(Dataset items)
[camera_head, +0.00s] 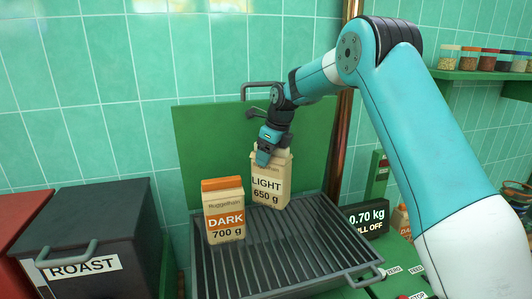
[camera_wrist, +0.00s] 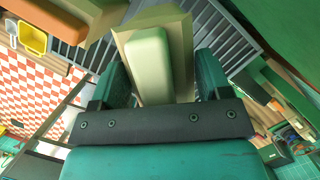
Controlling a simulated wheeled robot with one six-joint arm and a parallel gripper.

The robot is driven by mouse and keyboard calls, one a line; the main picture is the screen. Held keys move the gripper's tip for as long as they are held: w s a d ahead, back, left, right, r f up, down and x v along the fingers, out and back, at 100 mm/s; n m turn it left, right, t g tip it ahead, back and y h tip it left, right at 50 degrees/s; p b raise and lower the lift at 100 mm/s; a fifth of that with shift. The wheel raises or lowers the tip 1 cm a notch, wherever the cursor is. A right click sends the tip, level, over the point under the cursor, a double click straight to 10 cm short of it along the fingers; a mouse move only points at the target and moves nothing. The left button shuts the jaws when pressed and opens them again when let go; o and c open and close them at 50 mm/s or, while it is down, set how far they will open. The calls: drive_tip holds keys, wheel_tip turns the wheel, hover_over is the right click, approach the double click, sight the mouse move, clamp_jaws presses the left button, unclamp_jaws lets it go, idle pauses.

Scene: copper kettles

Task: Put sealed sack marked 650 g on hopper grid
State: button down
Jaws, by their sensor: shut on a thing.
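The sack marked LIGHT 650 g (camera_head: 268,190) is cream with a pale top and stands upright at the back of the hopper grid (camera_head: 285,255). My gripper (camera_head: 266,155) is shut on its top from above. In the wrist view the pale sack top (camera_wrist: 150,60) sits between the two fingers of my gripper (camera_wrist: 162,80). I cannot tell whether the sack's base touches the bars or hangs just above them. An orange-topped sack marked DARK 700 g (camera_head: 225,218) stands on the grid, just left of and nearer than the held sack.
A display (camera_head: 366,219) right of the grid reads 0.70 kg, with its lower line partly hidden. A green panel (camera_head: 215,140) stands behind the grid. A dark ROAST bin (camera_head: 95,235) is at the left. The grid's front right is bare. Jars (camera_head: 470,59) line a shelf.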

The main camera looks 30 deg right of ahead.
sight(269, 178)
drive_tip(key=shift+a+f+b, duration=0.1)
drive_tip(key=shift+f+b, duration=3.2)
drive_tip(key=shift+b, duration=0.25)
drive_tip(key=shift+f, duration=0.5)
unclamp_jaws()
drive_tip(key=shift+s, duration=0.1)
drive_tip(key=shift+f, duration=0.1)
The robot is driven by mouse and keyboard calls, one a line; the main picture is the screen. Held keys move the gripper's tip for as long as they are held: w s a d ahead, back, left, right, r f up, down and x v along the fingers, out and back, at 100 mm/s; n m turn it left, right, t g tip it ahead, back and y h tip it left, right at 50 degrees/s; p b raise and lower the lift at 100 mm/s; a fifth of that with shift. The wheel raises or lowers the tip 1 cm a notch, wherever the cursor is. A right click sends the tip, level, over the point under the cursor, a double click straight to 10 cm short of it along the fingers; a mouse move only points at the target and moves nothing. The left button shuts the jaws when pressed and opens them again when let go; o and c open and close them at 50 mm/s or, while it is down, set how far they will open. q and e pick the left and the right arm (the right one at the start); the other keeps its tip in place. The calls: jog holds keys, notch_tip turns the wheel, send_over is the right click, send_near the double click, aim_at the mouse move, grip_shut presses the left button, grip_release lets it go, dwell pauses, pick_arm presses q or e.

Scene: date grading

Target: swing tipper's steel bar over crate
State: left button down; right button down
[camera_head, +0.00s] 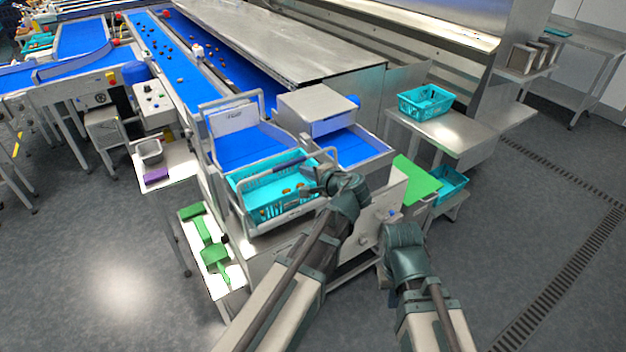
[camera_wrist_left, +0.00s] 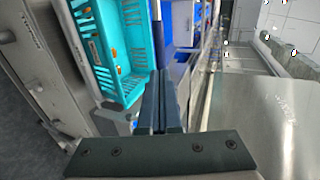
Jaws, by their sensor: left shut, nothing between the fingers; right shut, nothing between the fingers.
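The teal crate (camera_head: 275,207) sits in the tipper's cradle in the head view, with a few brown dates inside. It also shows in the left wrist view (camera_wrist_left: 107,52). My right gripper (camera_head: 385,277) is shut and empty, low in front of the machine, apart from the crate.
Blue conveyor belts (camera_head: 178,75) run behind the tipper. A steel side table (camera_head: 455,137) at right holds another teal crate (camera_head: 425,113). A green panel (camera_head: 414,181) lies right of the tipper. A white shelf with green items (camera_head: 214,255) stands at left. The floor at right is clear.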

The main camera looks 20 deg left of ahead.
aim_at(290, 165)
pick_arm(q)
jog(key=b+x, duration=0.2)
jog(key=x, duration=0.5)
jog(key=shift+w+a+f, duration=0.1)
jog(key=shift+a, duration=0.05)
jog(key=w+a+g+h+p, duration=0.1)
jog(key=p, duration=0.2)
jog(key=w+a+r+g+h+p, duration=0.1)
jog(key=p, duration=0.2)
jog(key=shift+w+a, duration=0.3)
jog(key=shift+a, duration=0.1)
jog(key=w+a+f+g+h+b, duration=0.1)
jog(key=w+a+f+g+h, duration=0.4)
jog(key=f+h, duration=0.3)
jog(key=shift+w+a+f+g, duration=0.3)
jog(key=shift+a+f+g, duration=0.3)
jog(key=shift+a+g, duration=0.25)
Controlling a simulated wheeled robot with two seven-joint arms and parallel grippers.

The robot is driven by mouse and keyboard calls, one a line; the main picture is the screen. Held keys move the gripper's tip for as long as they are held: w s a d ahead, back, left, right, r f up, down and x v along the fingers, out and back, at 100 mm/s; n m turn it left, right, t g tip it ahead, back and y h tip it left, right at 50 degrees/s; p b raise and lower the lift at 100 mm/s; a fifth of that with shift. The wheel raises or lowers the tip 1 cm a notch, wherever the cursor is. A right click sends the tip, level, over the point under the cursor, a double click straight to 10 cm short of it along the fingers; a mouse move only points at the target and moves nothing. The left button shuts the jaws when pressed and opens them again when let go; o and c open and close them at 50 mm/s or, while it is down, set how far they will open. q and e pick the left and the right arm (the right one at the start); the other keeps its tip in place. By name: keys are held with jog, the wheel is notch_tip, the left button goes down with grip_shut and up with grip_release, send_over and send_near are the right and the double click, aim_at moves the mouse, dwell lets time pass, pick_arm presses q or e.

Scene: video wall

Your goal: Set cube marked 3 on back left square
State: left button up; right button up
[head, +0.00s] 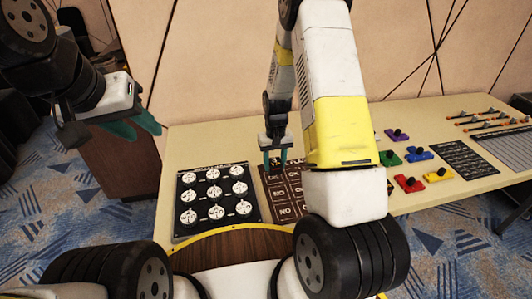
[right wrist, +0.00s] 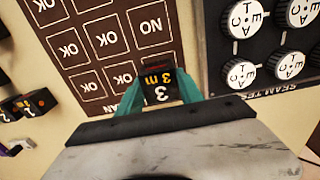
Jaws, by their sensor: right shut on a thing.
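A dark cube marked 3 (right wrist: 157,86) in orange is between the teal fingers of my right gripper (right wrist: 160,98) in the right wrist view. In the head view my right gripper (head: 275,163) points down over the back left part of the brown board (head: 263,190) with outlined OK and NO squares. The board also shows in the right wrist view (right wrist: 78,32). The cube covers part of its corner square there; I cannot tell whether it touches the board. My left gripper (head: 146,131) is empty, its teal fingers apart, away from the board at the left.
A black panel of white round knobs (head: 214,222) lies left of the board. Other dark cubes (right wrist: 40,101) lie off the board in the right wrist view. Coloured pieces (head: 410,183), a dark grid sheet (head: 465,160) and several slim tools (head: 485,122) lie to the right on the table.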

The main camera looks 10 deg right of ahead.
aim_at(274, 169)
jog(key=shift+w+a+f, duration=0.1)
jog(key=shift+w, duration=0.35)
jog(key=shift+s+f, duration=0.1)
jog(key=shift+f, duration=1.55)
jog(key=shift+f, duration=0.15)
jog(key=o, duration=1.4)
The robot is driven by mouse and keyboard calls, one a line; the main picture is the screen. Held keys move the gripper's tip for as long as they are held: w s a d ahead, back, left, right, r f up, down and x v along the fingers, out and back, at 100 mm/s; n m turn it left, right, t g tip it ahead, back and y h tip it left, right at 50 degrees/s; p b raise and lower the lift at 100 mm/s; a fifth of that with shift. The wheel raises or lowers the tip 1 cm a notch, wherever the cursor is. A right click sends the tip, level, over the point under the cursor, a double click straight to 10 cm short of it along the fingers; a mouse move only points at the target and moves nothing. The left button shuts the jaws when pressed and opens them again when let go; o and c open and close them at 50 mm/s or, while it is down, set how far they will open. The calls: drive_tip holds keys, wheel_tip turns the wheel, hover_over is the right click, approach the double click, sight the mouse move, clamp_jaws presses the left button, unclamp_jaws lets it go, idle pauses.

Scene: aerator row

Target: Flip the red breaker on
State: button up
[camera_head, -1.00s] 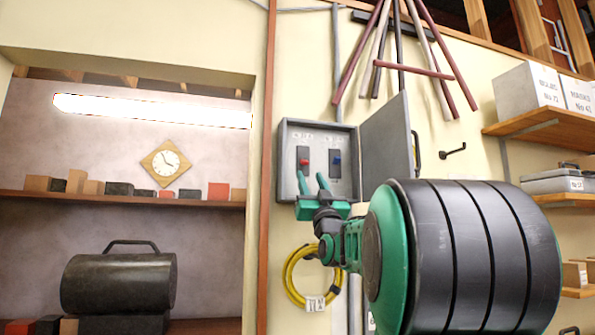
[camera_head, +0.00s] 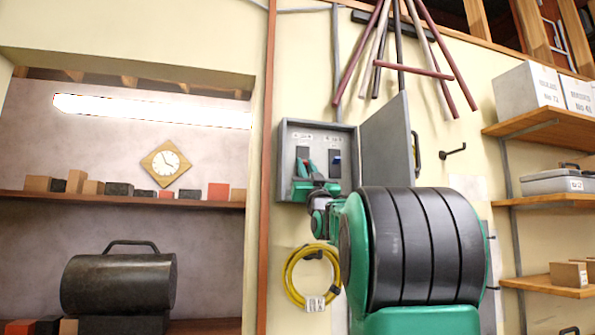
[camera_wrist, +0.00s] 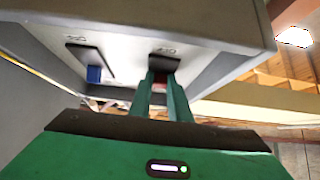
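The grey breaker box (camera_head: 287,185) hangs on the wall with its door open to the right. Inside are two dark switch plates side by side. The left one has the red breaker, mostly hidden behind my fingers in the head view; its red part (camera_wrist: 160,88) shows between my fingertips in the wrist view. The right one has a blue breaker (camera_head: 336,161), also seen in the wrist view (camera_wrist: 94,74). My gripper (camera_head: 308,168) reaches into the box from below, its green fingers apart on either side of the red part. I cannot tell whether they touch it.
The open box door (camera_head: 388,150) stands just right of my gripper. A coiled yellow hose (camera_head: 290,280) hangs below the box. Shelves with boxes (camera_head: 530,85) are at the right. A wooden post (camera_head: 266,190) runs left of the box.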

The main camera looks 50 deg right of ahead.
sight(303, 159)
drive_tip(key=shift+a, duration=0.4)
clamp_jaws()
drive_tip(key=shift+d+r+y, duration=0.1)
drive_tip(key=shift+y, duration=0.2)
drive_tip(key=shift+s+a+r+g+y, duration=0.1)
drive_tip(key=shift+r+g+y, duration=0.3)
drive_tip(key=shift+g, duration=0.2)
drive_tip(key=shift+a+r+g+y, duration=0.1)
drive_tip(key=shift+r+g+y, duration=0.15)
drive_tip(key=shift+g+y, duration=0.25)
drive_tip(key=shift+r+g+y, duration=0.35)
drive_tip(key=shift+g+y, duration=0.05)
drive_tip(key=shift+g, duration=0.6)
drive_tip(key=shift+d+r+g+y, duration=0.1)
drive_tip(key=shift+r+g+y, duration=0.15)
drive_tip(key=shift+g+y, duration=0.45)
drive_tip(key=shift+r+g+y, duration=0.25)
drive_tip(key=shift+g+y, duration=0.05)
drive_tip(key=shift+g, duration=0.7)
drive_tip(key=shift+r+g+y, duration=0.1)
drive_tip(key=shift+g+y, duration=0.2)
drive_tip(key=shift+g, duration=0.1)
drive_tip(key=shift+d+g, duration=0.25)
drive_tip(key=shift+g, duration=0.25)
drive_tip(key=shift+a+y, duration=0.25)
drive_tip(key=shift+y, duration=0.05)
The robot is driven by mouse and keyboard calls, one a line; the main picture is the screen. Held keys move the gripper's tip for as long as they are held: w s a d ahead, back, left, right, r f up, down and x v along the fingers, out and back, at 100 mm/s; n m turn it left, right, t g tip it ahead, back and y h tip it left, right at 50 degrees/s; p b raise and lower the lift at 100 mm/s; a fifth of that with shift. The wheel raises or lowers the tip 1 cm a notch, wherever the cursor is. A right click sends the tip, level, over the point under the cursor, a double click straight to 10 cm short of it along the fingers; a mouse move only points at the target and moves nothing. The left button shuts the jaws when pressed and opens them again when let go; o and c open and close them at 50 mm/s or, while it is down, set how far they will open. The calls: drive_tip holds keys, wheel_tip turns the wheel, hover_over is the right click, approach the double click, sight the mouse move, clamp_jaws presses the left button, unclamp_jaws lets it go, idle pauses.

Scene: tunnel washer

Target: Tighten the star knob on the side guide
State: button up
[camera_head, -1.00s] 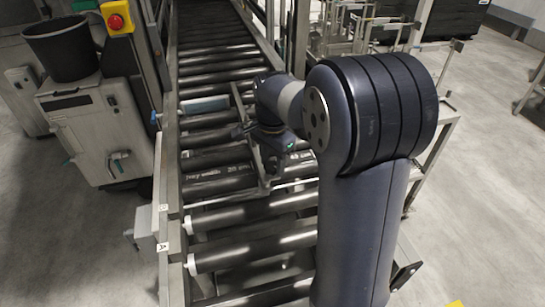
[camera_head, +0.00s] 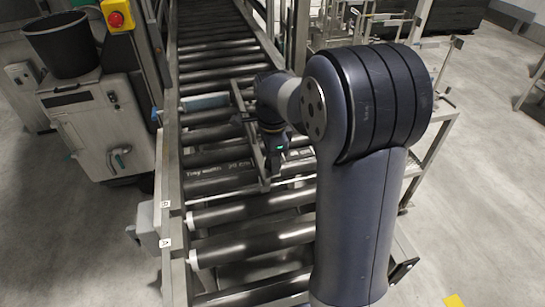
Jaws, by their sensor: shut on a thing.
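The side guide (camera_head: 246,118) is a slim metal rail standing over the rollers, running from the back toward my gripper. My gripper (camera_head: 273,163) points down at the near end of the side guide, with a green light on its body. It is shut on something there, taken to be the star knob. The star knob itself cannot be made out; the gripper hides that spot, and the fingertips are too small and dark to see clearly.
The roller conveyor (camera_head: 245,211) runs from front to back under my arm, between metal side frames. A grey cabinet (camera_head: 98,125) with a black bin (camera_head: 63,45) stands at left, below a red emergency button (camera_head: 116,18). Open floor lies at right.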

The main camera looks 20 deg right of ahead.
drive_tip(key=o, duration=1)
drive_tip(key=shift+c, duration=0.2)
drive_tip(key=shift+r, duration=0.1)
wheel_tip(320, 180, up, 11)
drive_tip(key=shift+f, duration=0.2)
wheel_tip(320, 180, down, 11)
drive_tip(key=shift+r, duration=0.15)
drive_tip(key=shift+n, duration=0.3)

EXERCISE
Write out nothing but the lines from the start of the data through the line with "Controlling a simulated wheeled robot with one". Leave out the pictures.

SOLVED EXERCISE
[camera_head, +0.00s] 
[camera_wrist, +0.00s] 
Controlling a simulated wheeled robot with one six-joint arm and a parallel gripper.

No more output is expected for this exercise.